Finance Minister Pranab Mukherjee announced on Monday a food security bill for 2011/12, a budget measure that would provide cheap grains for millions of India's poor but which has sparked worries over its huge cost.

It was part of a slew of increased social spending in the annual budget as Prime Minister Manmohan Singh confronts high prices and corruption scandals as well as elections in five states this year.

In his ongoing budget speech, Mukherjee said social spending would rise by 17 percent in 2011-12. That includes health spending, which would rise 20 percent in the fiscal year starting April 1.

But the government hopes bouyant tax revenues from near-nine percent economic growth will keep fiscal deficit falling to 5.1 percent of GDP this fiscal year and to 4.6 percent of GDP in 2011/12 - figures widely seen as too optimistic.

Both the borrowing and fiscal deficit numbers have been worked out taking into account the most optimistic macro-economic scenarios, which in all likelihood is not going to be the real situation. said Rupa Rege Nitsure, chief economist at Bank of Baroda in Mumbai.

There were few of the reforms, like allowing foreign investment in the modern supermarket sector, that many investors had hoped to improve productivity and help India compete with the likes of China.

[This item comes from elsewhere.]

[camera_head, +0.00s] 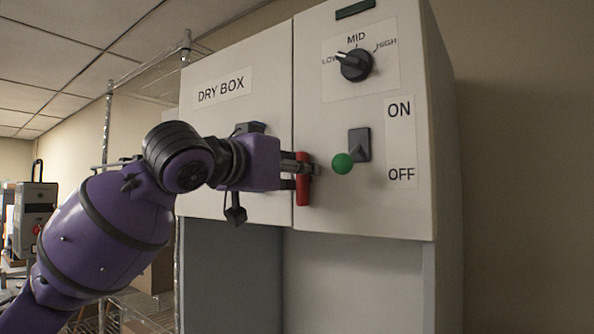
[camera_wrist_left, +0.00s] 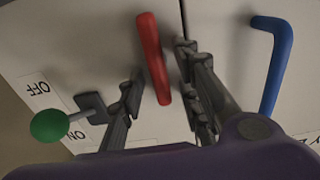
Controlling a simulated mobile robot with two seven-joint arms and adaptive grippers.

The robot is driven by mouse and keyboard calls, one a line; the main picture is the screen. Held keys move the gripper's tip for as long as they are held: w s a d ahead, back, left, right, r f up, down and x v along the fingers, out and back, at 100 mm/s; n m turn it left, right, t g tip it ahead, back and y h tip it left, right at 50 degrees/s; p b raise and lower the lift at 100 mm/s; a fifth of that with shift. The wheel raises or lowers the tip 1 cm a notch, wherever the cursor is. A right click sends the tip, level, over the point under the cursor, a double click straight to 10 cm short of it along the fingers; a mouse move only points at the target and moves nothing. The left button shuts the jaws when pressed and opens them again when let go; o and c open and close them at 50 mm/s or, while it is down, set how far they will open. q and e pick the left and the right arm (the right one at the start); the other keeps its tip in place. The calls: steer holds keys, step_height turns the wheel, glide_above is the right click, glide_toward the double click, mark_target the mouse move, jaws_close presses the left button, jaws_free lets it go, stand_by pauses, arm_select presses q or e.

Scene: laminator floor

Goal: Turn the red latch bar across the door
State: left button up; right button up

At times the biggest reforms are not the ones that make headlines, but the ones concerned with details of governance which affect the everyday life of the common man, Mukherjee told parliament

In preparing this year's budget, I have been deeply conscious of this fact.

It appeared that ruling Congress party chief Sonia Gandhi and her more leftist advisors had won over reformists like the beleagured prime minister who is engulfed in corruption scandals.

That helped the rupee strengthen to 45.21 per dollar from 45.25 per dollar. India's main stock index extended gains to more than 1 percent during the start of his speech.

Moves to bolster development of India's infrastructure are also expected. Inadequate power, roads and other infrastructure act as bottlenecks to growth and push up costs.

DEFICITS AND SUBSIDIES

On Friday, a government survey forecast a fiscal deficit for the current fiscal year of 4.8 percent of GDP -- far better than the 5.5 percent target, thanks to $23 billion in telecom licence revenue and a surge in growth that boosted tax receipts and enabled higher-than-budgeted spending.

The survey forecast a fiscal deficit of 4.8 percent for the next fiscal year. Some economists say the figure is optimistic given the absence of one-time gains from the telecom licence sales and the prospect that India's subsidy burden could swell if oil prices stay above $100 per barrel and New Delhi continues to subsidise diesel and cooking fuels.

Some economists also expect a slowdown in growth in the new year, which would make the deficit target harder to reach.

New Delhi is likely to announce plans to borrow about 4.5 trillion rupees ($99.3 billion) from the bond market in the new fiscal year, roughly in line with the current year's borrowing, a Reuters poll found.

India is in a bind over inflation, which has prompted street protests and drawn criticism from the opposition. Food and fuel subsidies are popular with voters and help offset inflation but add to India's fiscal burden.

Deutsche Bank forecast subsidies in the current fiscal year would reach 2.5 percent of GDP, above New Delhi's target of 1.8 percent. It expects the subsidy burden in the next fiscal year ending in March 2012 to rise to 3 percent of GDP.